Статья «Воскрешение слова» начинается с того, что слова, участвовавшие в древнейшем поэтическом творчестве человека, сейчас мертвы и «язык подобен кладбищу». А только что рожденное слово было «живо, образно»: «всякое слово в основе — троп»[196], — пишет Шкловский, но со временем образы потерялись, и слово стало просто инструментом, которому не придают значения.
Шкловский описывает агонию образа в слове, агонию — потому, что слова стали привычными, и мы больше не видим за ними образов. Слова также превратились в «алгебраические знаки», их «внутренняя форма» перестала переживаться. Образы стали привычными, а привычное не проникает в сознание:
Мы не видим стен наших комнат, нам так трудно увидать опечатку в корректуре, особенно если она написана на хорошо знакомом языке, потому что мы не можем заставить себя увидать, прочесть, а не «узнать» привычное слово[197].
Поэтическая форма должна переживаться, а привычной достаточно просто быть узнанной. Значит, язык априорно является поэтическим, но ему все время угрожает опасность стать прозаическим: он должен искать в себе ресурсы для постоянного обновления, спасать в себе образ. Эпитет, например, был средством обновления образного характера слова. Но постепенно эпитет тоже становился привычным, переставал переживаться, и языку нужно было искать другие средства[198].
Процесс, когда поэтические образы, содержащиеся в словах, стираются из нашего сознания в силу привычки, «как исчезает шум моря для тех, кто живет у берегов»[199], постепенно выходит за пределы отдельных слов и захватывает целые ситуации, а в конце концов — и произведения в целом; они «окаменевают» (потом формалисты назовут это «автоматизацией») и больше не переживаются, а только узнаются.
Такое скатывание поэзии в прозу объясняет, по мнению Шкловского, тот факт, что «писатели часто ценятся с точки зрения количества благородных мыслей, в их произведениях заключенных»:
Апофеоз переживания «искусства» с точки зрения «благородства» — это два студента в «Старом профессоре» Чехова, которые в театре спрашивают один другого: «Что он там говорит? Благородно?» — «Благородно». — «Браво!»
Здесь дана схема отношения критики к новым течениям в искусстве[200].

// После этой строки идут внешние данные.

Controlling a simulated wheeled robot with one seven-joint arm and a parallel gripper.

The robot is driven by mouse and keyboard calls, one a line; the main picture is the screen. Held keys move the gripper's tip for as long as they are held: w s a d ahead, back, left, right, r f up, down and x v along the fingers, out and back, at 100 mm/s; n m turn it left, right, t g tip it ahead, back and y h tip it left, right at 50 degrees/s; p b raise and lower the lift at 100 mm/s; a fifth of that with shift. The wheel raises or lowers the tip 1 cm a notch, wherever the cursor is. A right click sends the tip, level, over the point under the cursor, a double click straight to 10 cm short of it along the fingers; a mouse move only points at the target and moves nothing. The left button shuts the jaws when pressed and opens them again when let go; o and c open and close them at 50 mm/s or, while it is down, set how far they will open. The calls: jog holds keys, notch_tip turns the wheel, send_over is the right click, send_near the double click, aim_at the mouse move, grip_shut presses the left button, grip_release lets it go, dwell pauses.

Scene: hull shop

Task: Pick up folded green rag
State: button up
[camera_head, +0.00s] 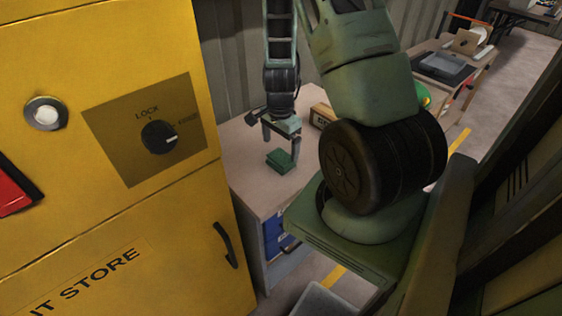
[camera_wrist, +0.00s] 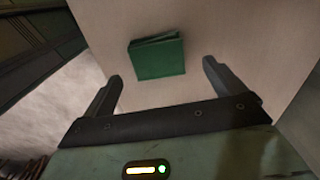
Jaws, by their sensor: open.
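The folded green rag (camera_head: 281,160) lies flat on a light wooden bench top (camera_head: 245,150). My gripper (camera_head: 283,147) points down just above and beside the rag in the head view. In the wrist view the rag (camera_wrist: 157,57) lies ahead of the fingertips and roughly between their lines. My gripper (camera_wrist: 161,72) is open there, with nothing between its fingers. The rag is apart from both fingers in the wrist view.
A yellow cabinet (camera_head: 90,90) with a lock knob (camera_head: 159,137) stands close on the left, beside the bench. A small cardboard box (camera_head: 322,115) sits on the bench behind my arm. A blue bin (camera_head: 273,235) shows beneath the bench top. Bare bench surrounds the rag.

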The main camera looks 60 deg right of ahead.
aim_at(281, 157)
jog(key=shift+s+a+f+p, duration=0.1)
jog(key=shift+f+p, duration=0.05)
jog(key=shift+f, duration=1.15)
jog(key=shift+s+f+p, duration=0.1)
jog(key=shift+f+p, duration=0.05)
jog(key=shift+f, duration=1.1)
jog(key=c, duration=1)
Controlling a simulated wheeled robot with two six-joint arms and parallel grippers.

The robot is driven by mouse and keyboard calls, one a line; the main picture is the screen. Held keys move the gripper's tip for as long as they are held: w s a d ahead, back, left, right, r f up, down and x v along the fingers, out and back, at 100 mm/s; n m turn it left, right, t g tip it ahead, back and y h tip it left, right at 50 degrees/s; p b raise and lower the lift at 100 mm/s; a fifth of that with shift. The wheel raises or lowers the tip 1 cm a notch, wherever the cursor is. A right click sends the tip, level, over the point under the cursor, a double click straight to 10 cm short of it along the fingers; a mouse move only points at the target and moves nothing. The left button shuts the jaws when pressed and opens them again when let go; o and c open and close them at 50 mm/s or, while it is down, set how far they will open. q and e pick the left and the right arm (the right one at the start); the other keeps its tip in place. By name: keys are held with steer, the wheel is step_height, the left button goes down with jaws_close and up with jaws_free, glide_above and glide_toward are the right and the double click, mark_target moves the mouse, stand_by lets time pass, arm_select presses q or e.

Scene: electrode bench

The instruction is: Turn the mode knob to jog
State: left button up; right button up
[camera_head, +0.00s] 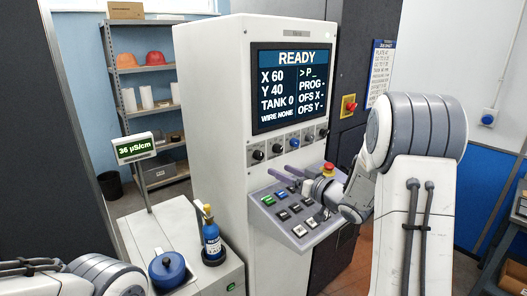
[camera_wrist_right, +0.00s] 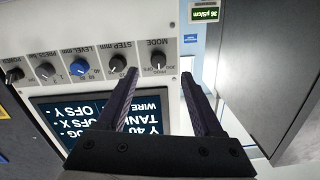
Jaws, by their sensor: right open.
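The mode knob (camera_wrist_right: 158,61) is a small black knob on the white panel, under the label MODE, which appears upside down in the right wrist view. It also shows as the leftmost knob below the screen in the head view (camera_head: 258,155). Its small position markings are too blurred to read. My right gripper (camera_wrist_right: 160,73) is open, with its two dark fingers on either side of the mode knob in the picture. In the head view the right gripper (camera_head: 279,171) is in front of the panel, just below the knob row. Contact with the knob cannot be told. My left gripper is out of view.
The STEP knob (camera_wrist_right: 117,62) and the blue LEVEL knob (camera_wrist_right: 79,70) sit beside it. The screen (camera_head: 291,87) reads READY. Below are a button console (camera_head: 277,198) and a red emergency button (camera_head: 328,168). A blue bottle (camera_head: 212,240) stands at lower left.

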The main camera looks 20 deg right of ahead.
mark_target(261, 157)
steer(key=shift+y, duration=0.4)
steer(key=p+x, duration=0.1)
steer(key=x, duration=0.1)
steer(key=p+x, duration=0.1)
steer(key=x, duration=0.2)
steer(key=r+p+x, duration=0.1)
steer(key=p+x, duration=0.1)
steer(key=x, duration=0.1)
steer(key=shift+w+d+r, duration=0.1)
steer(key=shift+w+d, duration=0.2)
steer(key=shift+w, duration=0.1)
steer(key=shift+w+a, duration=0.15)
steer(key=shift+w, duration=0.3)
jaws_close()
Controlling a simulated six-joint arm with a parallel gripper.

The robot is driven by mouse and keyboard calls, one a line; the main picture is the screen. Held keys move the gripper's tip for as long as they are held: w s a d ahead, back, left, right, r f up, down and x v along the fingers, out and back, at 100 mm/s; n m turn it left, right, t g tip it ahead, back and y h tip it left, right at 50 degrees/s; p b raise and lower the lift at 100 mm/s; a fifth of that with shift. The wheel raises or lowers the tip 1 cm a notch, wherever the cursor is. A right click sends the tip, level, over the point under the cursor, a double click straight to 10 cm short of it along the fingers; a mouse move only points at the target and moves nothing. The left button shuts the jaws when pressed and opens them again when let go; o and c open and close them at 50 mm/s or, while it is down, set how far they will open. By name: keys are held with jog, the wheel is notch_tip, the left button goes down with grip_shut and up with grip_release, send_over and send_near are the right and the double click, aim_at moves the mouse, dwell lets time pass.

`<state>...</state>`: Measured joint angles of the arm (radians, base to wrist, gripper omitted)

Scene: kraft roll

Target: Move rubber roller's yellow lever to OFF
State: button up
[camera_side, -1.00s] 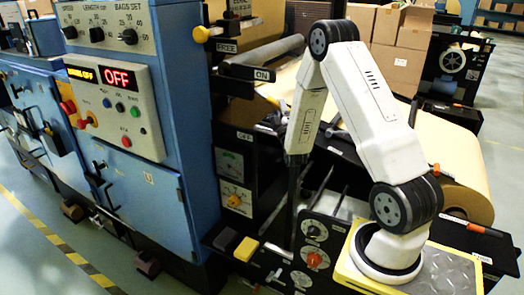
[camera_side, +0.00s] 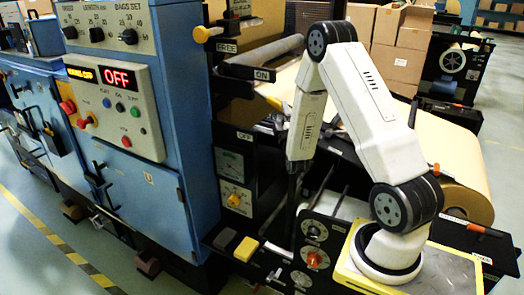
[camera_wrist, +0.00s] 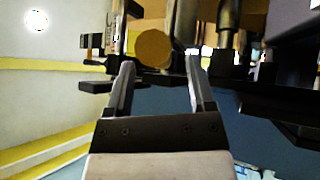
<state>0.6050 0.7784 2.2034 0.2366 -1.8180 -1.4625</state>
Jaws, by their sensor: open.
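My gripper (camera_wrist: 162,82) is open and empty in the wrist view, with its two fingers apart. A round mustard-yellow end (camera_wrist: 153,48) shows ahead, between and just beyond the fingertips; I see no contact. I cannot tell for sure whether it is the lever's knob. In the side view a lever with a yellow knob (camera_side: 202,34) sticks out left from the machine, above a FREE label. An ON label (camera_side: 263,76) and an OFF label (camera_side: 244,136) sit lower on the black frame. My fingertips cannot be made out in the side view.
The blue machine cabinet (camera_side: 150,195) with a red OFF display (camera_side: 119,78) stands on the left. A dark roller (camera_side: 268,52) and wide kraft paper (camera_side: 455,150) lie behind my arm. Dark bars and brackets (camera_wrist: 285,105) crowd the wrist view's right side.

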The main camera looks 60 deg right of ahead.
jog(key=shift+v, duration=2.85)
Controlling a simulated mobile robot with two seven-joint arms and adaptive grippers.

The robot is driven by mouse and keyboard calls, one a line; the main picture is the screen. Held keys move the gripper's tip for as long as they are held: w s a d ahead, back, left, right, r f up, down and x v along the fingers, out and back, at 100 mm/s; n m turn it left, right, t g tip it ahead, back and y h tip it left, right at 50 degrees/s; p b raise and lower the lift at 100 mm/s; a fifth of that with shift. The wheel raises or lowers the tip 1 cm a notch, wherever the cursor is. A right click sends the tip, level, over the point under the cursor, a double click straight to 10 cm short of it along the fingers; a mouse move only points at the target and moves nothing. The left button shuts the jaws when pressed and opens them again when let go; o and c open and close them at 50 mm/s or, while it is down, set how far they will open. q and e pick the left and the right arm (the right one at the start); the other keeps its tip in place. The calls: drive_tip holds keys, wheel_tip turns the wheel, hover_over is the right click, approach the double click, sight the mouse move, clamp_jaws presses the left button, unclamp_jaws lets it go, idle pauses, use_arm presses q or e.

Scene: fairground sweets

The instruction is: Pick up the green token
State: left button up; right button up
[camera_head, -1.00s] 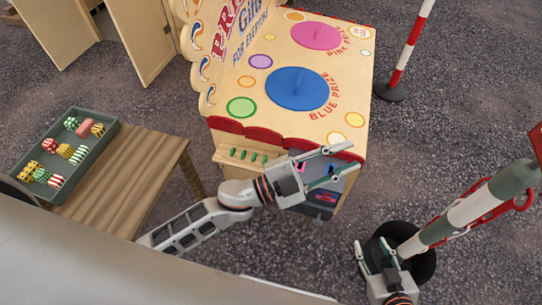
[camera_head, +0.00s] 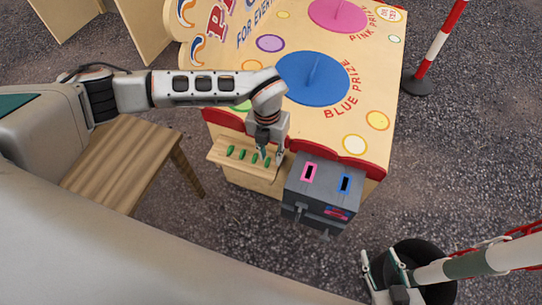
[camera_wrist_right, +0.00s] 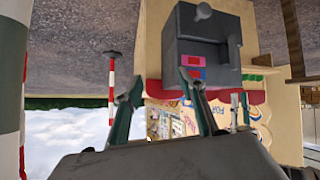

По Шкловскому, «старое искусство уже умерло <…> и вещи умерли, — мы потеряли ощущение мира»[201], и надо искать новые формы искусства, чтобы этот мир воскресить[202]. Это и было задачей зауми, о которой Шкловский несколько десятков лет спустя скажет, что это была попытка «выразить свое ощущение мира, как бы минуя сложившиеся языковые системы»:
Ощущение мира — не языковое. Заумный язык — это язык пред-вдохновения, это шевелящийся хаос поэзии, это докнижный, до-словный хаос, из которого все рождается и в который все уходит[203].
Одно лишь порождение непривычных форм может воскресить мир, в том смысле, чтобы мы смогли его «переживать» и «видеть». И если футуристы шли в авангарде этого возрождения первоначального ощущения мира, это потому, что они заново изобрели язык поэзии:
И вот теперь, сегодня, когда художнику захотелось иметь дело с живой формой и с живым, а не мертвым словом, он, желая дать ему лицо, разломал и исковеркал его. Родились «произвольные» и «производные» слова футуристов. Они или творят новое слово из старого корня (Хлебников, Гуро, Каменский, Гнедов), или раскалывают его рифмой, как Маяковский, или придают ему ритмом стиха неправильное ударение (Крученых). Созидаются новые, живые слова. Древним бриллиантам слов возвращается их былое сверкание[204].
Конечно, продолжает Шкловский, этот новый язык труднее читать, чем «Биржевку», некоторые его созвучия не похожи на русский язык, а иногда он даже вовсе не понятен. Но кто сказал, что в этом задача искусства? — спрашивает Шкловский: «мы слишком привыкли ставить понятность непременным требованием поэтическому языку», в то время как «история искусства показывает нам, что (по крайней мере, часто) язык поэзии — это не язык понятный, а язык полупонятный»[205].
Поэтому футуристы выбрали правильный путь, оттолкнувшись от своих предшественников, которые писали «слишком гладко, слишком сладко»[206], — «они правильно оценили старые формы»[207] и поняли, что надо создавать новый язык, потому что нужно сделать мир снова «видимым», а не только «узнаваемым». Они наметили «пути нового искусства», и «не теоретики — художники пойдут по ним впереди всех»:
Их поэтические приемы — приемы общего языкового мышления, только вводимые ими в поэзию, как введена была в поэзию в первые века христианства рифма, которая, вероятно, существовала всегда в языке[208].